Pay on the way in and pay on the way out.
Comcast’s chief staff lobbyist – executive vice president David Cohen – spoke at an investment conference today, covering a wide range of topics, including an update on usage-based pricing experiments in a handful of markets. He said that Comcast is looking for a way to bill subscribers for monthly downloads over a certain amount, without making them mad or driving them to competitors.
So far, it’s working, according to Cohen, setting an expectation that Comcast will do it nationwide. He then pulled a common lobbyist’s trick: float an unpopular idea – putting all Internet usage on a pay-per-byte, metered basis – then expressing a personal opinion it won’t happen.
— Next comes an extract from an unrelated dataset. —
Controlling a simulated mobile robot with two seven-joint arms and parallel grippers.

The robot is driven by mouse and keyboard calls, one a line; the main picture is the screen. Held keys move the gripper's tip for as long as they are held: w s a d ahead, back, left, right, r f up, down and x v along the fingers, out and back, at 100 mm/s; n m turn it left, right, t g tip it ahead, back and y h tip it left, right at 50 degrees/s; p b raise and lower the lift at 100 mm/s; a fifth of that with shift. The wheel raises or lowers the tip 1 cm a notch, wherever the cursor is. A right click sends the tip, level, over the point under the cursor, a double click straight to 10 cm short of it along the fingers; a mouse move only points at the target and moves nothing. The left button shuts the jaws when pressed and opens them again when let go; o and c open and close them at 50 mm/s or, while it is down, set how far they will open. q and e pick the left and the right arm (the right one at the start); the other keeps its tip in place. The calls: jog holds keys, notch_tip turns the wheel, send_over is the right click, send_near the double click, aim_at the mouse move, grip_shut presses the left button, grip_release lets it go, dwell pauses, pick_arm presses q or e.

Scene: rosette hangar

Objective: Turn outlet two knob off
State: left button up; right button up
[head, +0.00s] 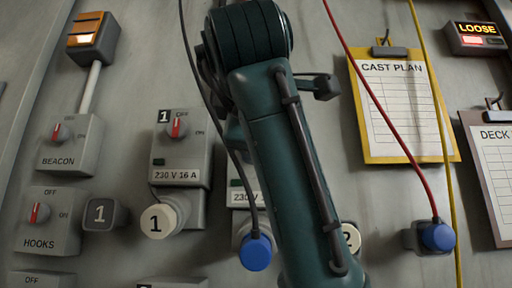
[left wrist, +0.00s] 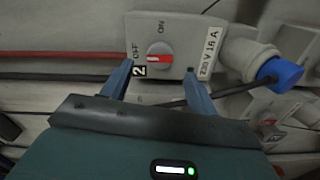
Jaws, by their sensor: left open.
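Outlet two is a grey box (left wrist: 205,28) marked 2, with a "230 V 16 A" label, in the left wrist view. Its round knob (left wrist: 162,50) carries a red bar that lies left-right, in line with the OFF mark at left; ON is above. My left gripper (left wrist: 158,68) is open, its two blue fingers apart on either side of the knob's line; I cannot tell whether they touch it. In the head view my dark green arm covers most of outlet two; only its label (head: 245,198) and blue plug (head: 257,252) show clearly. The right gripper is not in view.
Outlet one (head: 180,150) stands left of it, with BEACON (head: 72,145) and HOOKS (head: 48,222) switches farther left. A dark cable hangs to the blue plug. A red cable (head: 375,110), a yellow cable and a CAST PLAN clipboard (head: 395,145) are at right.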

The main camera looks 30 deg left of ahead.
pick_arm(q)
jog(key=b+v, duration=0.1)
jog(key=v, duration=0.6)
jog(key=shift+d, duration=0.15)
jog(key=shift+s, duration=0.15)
By doing that, he calms objections by leading people to think it’s a dead issue, but leaving the door wide open to doing it later and then claiming that Comcast had been warning about it for years…
I would also predict that the vast majority of our customers would never be caught in the buying the additional buckets of usage, that we will always want to say the basic level of usage at a sufficiently high level that the vast majority of our customers are not implicated by the usage-based billing plan. And that number may be 350 – that may be 350 gig a month today, it might be 500 gig a month in five years, but it will never – I don’t think we will want to be in a model where it is fully variablized and 80% of our customers are implicated by usage-based billing and are all buying different packets of usage.
I don’t think that’s the model that we are heading toward but five years ago I don’t know that I would have heard of something called an iPad. So very difficult to make predictions.
Cohen also drew a line between companies that feed content into the Internet and consumers who buy access to it, arguing it’s two separate markets and therefore completely appropriate for Comcast to charge for both. Needless to say, he had kind words for FCC chairman Tom Wheeler’s tentative plan to allow ISPs to sort content into fast and slow lanes based on who’s paying whom.